For the last four years, GRET has been contributing its expertise in the water, sanitation and waste management sectors in Myanmar through various projects being conducted in the country. We take a look at the details of this prolific activity.
The population in Myanmar is mainly urban: today, one third of people in Myanmar live in cities. And this situation is not likely to be reversed in the foreseeable future. Myanmar is currently experiencing a phase of rapid urbanisation, with significant migratory movements from rural areas to cities. This urbanisation phenomenon is generating a gap between the resources put in place by the authorities and the needs of the population, particularly in terms of water, sanitation and waste management services.
Yet, according to data published in 2015 by the Joint Monitoring Program conducted by the World Health Organisation (WHO) and UNICEF, 93 % of inhabitants in urban zones have access to an improved water source and 84 % to sanitation. These figures would appear to reflect a satisfactory situation, but they do not take account of the quality, reliability and durability of services. In reality, there is a discrepancy between essential requirements and services provided.
Cities are expanding, but services are dwindling
Myanmar cities face significant challenges regarding the provision of quality water, sanitation and waste management services to their citizens. Collective water, sanitation and waste management installations never cover the entire territory. Where they do exist, the quality of operations is generally well below international standards. Discontinuity of water supply, non-functional waste water evacuation systems, irregular or inexistent waste collection in some neighbourhoods, no treatment… the quality of these services suffers from various insufficiencies.
These malfunctions are due in particular to the lack of training for service operators, and the financial and material limits these operators face. In addition, the increase in needs and higher user expectations in terms of quality of services add to an already complicated situation.

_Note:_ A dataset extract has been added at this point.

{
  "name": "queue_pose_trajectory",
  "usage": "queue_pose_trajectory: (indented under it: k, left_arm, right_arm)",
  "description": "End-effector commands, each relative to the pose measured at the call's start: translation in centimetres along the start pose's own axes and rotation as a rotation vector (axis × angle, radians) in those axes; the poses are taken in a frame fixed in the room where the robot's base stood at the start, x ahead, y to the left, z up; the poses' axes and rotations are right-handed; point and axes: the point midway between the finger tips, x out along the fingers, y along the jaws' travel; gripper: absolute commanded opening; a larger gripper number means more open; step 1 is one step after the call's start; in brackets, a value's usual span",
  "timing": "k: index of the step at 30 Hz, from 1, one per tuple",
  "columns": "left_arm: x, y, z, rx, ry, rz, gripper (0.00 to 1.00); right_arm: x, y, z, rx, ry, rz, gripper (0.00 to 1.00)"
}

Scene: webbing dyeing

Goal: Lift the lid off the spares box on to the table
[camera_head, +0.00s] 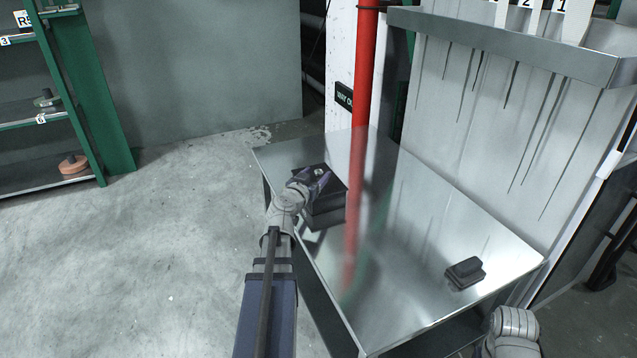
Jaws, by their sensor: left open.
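The dark spares box (328,214) stands on the far left part of the metal table (410,230). My left arm reaches over it from below. My left gripper (320,176) is open, directly over the top of the box, and covers part of it. A dark flat top, which looks like the lid (337,186), shows around the gripper. I cannot tell whether the fingers touch it, and any handle on it is hidden. Only a pale link of my right arm shows at the bottom right; its gripper is out of view.
A small dark stepped block (465,272) lies near the table's right edge. The table between it and the box is bare. A red pipe (364,70) stands behind the table, and its reflection shows on the top. A metal rack (510,45) is behind right; green shelves (95,90) stand left.

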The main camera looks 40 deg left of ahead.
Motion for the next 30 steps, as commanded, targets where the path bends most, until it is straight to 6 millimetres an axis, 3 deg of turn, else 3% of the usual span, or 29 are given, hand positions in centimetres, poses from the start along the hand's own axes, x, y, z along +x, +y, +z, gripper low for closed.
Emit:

From an emergency to a development approach
Water and sanitation projects implemented by numerous NGOs, which arrived in Myanmar in the wake of cyclone Nargis in 2008, are generally located in rural zones of crisis. These projects use community-based management.
In parallel, the democratic transition that began in 2011 led to the emergence of numerous private stakeholders and donors. The latter directed their investments mainly towards projects located in Myanmar’s two largest cities: Yangon and Mandalay. very few of these initiatives target secondary cities, and when they do, they focus solely on infrastructures and their sustainability raises questions.
However, the influx of new stakeholders represents a real opportunity to improve and develop infrastructures. But while operators already have difficulties operating and maintaining existing infrastructures, it is clear that the improvements made can only be sustainable if they are accompanied by significant measures to strengthen capacities. Based on these observations, GRET’s teams, which have more than twenty years of experience in the sub-region (Cambodia, Laos, Vietnam), have been working in Myanmar since 2015, to provide access to water, sanitation and waste management.
Amarapura: access to water and sanitation for 2,000 households
GRET’s approach to water, sanitation and waste management in Myanmar is in line with the organisation’s overall strategy: strengthen the capacities of stakeholders, organize methods for governance of services that are inclusive and adapted to suit each context, and generate technical innovations based on existing local initiatives.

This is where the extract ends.